Kenya and Uganda Broke Ground to Extend Standard Gauge Railway
On 21 March 2026, Kenyan President William Ruto and Ugandan President Yoweri Musevina met at Kisumu, near the border between the countries. Both countries agreed to extend the Standard Gauge Railway (SGR) that starts in Mombasa to be extended into Uganda.
Initially, China financed and built the first leg from Mombasa to Nairobi with a tab of USD 5 billion. Then, it was extended to Naivasha. Ruto naturally sought China again for the extension, but China was not too keen, arguing that the project is not viable.

Now, the plan is to extend from Naivasha to Kisumu with an ambitious timeline to complete the works by June 2027. Then, the next step is to link Malaba, a border town. Currently, cargo takes about 80 hours from the seaport of Mombasa to reach Malaba. From Malaba to the Ugandan capital, it takes another 20 hours.

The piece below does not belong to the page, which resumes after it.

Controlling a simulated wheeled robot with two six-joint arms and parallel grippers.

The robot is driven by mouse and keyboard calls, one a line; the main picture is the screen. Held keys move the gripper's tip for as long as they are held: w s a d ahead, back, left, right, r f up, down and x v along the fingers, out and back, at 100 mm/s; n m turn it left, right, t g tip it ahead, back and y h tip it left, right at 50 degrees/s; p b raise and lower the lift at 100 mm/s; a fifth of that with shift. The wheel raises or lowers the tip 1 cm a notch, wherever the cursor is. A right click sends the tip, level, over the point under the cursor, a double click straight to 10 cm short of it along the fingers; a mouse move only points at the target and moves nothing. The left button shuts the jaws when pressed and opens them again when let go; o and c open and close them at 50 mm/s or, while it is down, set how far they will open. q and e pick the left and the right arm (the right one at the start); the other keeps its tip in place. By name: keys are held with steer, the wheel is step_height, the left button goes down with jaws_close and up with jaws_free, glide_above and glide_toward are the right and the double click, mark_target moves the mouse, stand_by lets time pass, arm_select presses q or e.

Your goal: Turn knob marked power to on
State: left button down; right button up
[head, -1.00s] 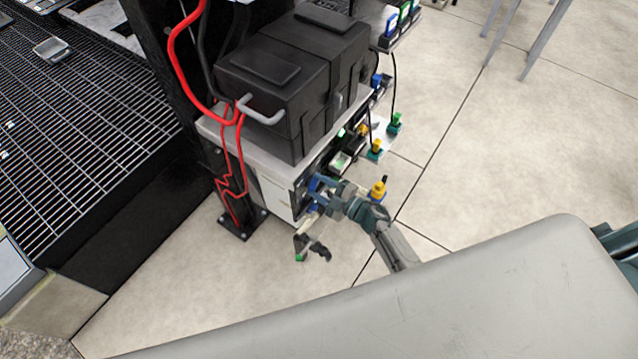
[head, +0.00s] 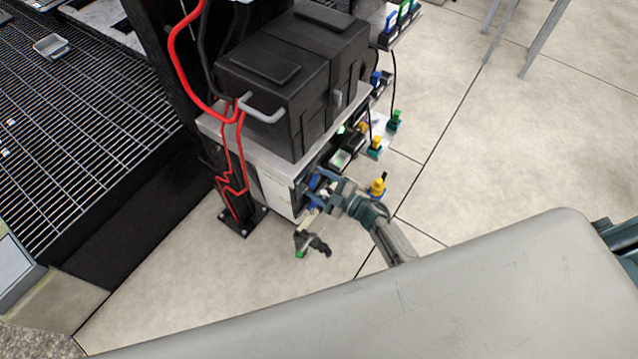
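A white and grey manifold cabinet (head: 272,192) stands under a black tote, with a dark control face on its right side. My right gripper (head: 315,187) is at the near end of that face, its two blue fingers a little apart and pointing at it. I cannot tell whether the fingers touch or hold anything. The knob marked power and its label cannot be made out; the fingers and the steep angle hide that part of the face. My left gripper is not in view.
A large black tote (head: 290,75) sits on top of the cabinet. Red hoses (head: 180,60) run down a black post.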

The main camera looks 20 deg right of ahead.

Both Ruto and Museveni are on the same page regarding the strategic significance of the project. Ruto pointed out that: “We cannot build prosperity on inefficiency.” On the other hand, Museveni believes: “The railway is part of the rationalization of our transport system, especially on the Uganda side, which is wasteful.”

The project is estimated to cost USD 4 billion (KSH 500 billion). The financing is not coming from Chinese banks this time. Instead, Kenya and Uganda are structuring the deal by borrowing against future cargo taxes. The partners are Chinese transport companies.
Eventually, the SGR will extend into other landlocked countries such as Rwanda, South Sudan, and the Democratic Republic of Congo (DRC). Everybody is eyeing the mineral boom in DRC and is eager to get in on a piece of the action.